If you want to stop data exfiltration:

private endpoints for storage and key services
disable public network access where feasible
ensure DNS resolution is consistent across VNets and on-prem

Managed identities everywhere

Prefer managed identity auth for:

ADF to Storage
Purview scans to sources
Fabric-to-data-source connections where supported
pipeline-to-service calls

This reduces secrets and rotation overhead.

SHIR reliability (the "hidden single point of failure")

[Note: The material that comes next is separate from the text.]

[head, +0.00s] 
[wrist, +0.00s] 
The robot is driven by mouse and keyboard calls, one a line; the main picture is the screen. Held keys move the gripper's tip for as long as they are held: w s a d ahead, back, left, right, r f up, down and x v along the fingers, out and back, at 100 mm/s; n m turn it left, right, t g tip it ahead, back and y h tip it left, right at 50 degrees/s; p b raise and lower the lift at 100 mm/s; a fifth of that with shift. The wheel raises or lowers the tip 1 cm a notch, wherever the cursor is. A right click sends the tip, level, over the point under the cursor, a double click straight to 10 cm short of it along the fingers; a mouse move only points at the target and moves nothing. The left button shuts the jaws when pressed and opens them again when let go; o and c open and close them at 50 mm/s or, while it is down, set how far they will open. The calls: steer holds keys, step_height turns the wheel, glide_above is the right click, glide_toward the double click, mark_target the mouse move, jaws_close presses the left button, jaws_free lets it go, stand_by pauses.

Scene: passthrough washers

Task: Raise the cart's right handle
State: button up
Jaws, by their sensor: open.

SHIR is a tier-0 dependency if on-prem ingestion matters.

Minimum bar:

multiple nodes (scale-out capacity)
avoid putting SHIR on "random" servers that reboot without notice
monitor node health and queue behavior
document firewall and proxy requirements once, centrally

If SHIR is unstable, the platform looks unstable.

Practical Checklists

Control plane checklist (platform team)

[ ] Data Mgmt Landing Zone subscription created
[ ] Purview baseline: collections model, scanning strategy, glossary baseline
[ ] Shared SHIR deployed with >= 2 nodes, patched, monitored
[ ] Private endpoint + DNS pattern documented and reusable
[ ] Policy baseline applied (deny public PaaS where possible, require tags, restrict regions)
[ ] Budget + alerting in place for each domain DLZ

Domain onboarding checklist (per DLZ)

[ ] DLZ subscription created from template
[ ] ADLS Gen2 created with standardized folder layout (raw/curated/products)
[ ] Entra groups created (owners, engineers, readers)
[ ] Data Factory configured with managed identity
[ ] Fabric workspace created with naming, RBAC, and cost guardrails
[ ] Purview scan registration completed
[ ] First data product published with:
- schema/contract
- owner
- SLA expectations
- access request path

Common pitfalls (what breaks first)

RBAC explosion: too many individual assignments. Fix with group-based access.
Unscannable lakes: Purview scan fails due to missing permissions or auth mismatch.
DNS inconsistency: private endpoints resolve in one place and fail elsewhere.
SHIR sprawl: each team runs their own. Nobody patches. Everyone blames the network.
Duplicate "gold" tables: no catalog discipline, no certification process.
Cost drift: Fabric capacity/workspaces scaled without budgets or ownership.